[Start Raw data]

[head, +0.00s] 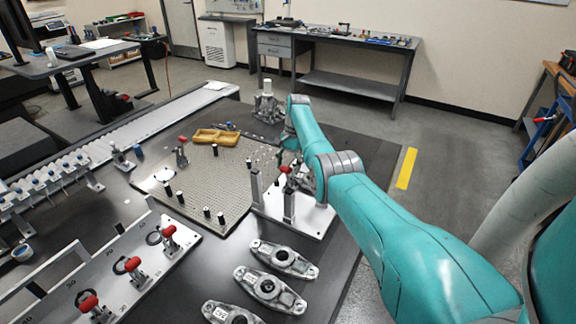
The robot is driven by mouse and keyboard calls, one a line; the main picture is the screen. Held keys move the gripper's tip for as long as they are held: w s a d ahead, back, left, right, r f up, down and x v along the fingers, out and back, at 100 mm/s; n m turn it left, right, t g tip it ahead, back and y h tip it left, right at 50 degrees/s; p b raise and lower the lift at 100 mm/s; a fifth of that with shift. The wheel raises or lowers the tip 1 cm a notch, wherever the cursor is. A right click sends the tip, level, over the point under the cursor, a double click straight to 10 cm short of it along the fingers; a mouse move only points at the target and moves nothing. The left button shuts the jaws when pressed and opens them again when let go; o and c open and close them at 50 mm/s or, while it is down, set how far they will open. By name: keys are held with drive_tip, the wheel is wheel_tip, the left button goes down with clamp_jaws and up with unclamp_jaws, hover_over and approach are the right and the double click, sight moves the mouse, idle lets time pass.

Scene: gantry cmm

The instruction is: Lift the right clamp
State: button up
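A toggle clamp with a red handle (285,169) stands at the right, near the white plate with uprights (299,221). My teal arm and wrist are close beside it and cover part of it. Another red-handled clamp (182,150) stands on the perforated plate (215,180) to the left. My gripper (283,157) is at the end of the arm, just by the right clamp's handle. It is small and partly hidden by my wrist, so I cannot tell whether its fingers touch the handle or are open.
Several metal castings (284,259) lie at the front of the dark table. A rack with red-handled clamps (137,270) is at front left. A metal fixture (267,106) stands behind.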

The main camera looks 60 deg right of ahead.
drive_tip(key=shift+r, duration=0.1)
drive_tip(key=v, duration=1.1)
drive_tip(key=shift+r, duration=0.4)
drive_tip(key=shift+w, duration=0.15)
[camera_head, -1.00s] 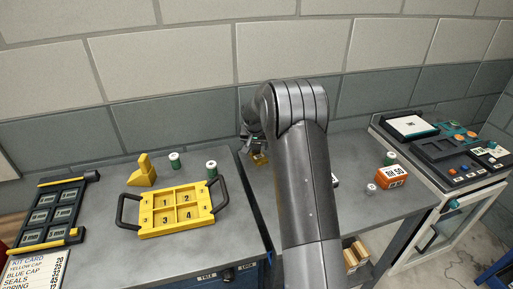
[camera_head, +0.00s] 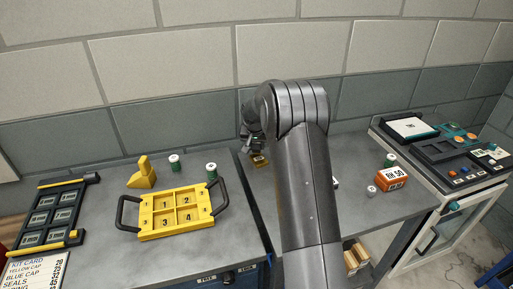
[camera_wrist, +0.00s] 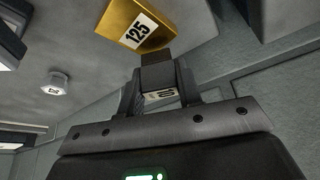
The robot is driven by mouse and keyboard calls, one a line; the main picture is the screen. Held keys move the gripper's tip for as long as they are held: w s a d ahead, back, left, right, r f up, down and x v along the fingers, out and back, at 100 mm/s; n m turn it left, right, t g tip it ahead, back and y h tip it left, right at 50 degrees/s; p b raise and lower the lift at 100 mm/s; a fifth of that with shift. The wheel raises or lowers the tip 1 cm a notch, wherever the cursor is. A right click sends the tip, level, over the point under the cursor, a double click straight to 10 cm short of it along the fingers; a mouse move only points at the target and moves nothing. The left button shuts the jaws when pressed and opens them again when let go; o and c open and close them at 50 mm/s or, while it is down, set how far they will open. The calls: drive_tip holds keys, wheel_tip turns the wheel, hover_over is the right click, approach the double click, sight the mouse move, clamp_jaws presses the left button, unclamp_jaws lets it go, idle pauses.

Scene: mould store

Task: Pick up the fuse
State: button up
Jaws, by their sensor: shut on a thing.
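My gripper (camera_wrist: 160,82) is shut on a small thing with a pale, printed face (camera_wrist: 163,97), which I take to be the fuse. Its mark is only partly readable, and the fingers hide much of it. In the wrist view a gold block (camera_wrist: 136,24) labelled 125 shows just beyond the fingertips; I cannot tell whether it touches them. In the head view my gripper (camera_head: 252,143) is over the back left of the right bench, largely hidden by my arm. The gold block (camera_head: 260,160) lies beside it, and the fuse cannot be made out there.
A yellow numbered tray (camera_head: 148,222) with black handles stands on the left bench, near green-and-white cylinders (camera_head: 211,171) and a yellow stepped block (camera_head: 141,177). An orange box (camera_head: 391,179) and small white knob (camera_head: 371,190) stand right of my arm. The wall is close behind.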

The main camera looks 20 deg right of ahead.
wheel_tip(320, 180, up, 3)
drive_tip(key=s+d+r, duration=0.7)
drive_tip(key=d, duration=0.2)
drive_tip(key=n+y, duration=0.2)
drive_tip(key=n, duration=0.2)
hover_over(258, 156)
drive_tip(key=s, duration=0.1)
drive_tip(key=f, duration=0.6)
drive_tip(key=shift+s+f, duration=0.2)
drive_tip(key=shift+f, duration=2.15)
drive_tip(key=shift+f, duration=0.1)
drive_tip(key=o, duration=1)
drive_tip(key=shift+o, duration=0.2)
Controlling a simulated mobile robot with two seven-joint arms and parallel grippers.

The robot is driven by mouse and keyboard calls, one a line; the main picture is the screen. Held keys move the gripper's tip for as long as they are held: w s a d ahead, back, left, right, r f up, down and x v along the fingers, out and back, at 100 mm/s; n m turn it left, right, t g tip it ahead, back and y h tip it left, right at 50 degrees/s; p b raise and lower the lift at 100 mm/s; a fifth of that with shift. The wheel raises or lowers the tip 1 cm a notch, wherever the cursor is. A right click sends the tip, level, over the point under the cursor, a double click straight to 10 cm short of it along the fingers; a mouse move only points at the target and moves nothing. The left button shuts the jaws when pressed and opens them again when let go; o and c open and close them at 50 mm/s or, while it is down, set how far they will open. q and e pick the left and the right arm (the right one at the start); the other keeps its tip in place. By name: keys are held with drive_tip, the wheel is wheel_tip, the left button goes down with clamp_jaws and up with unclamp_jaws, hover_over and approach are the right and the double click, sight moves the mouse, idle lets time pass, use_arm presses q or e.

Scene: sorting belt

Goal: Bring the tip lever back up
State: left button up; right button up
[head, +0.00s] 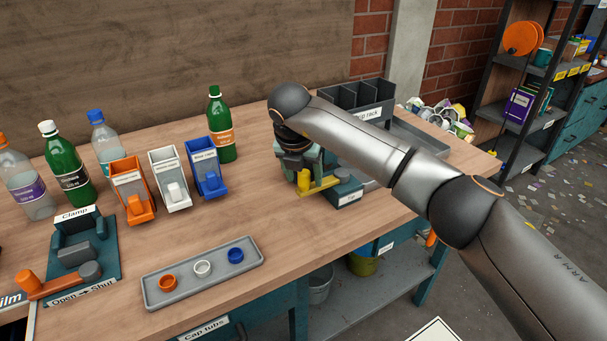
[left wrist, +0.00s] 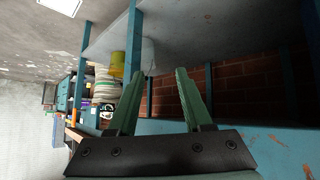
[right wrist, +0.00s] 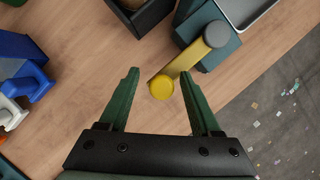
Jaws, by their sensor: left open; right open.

[End Raw data]

Find all lines where the word "Scene" appears. Copy them.

**Task answer:**
Scene: gantry cmm
Scene: mould store
Scene: sorting belt

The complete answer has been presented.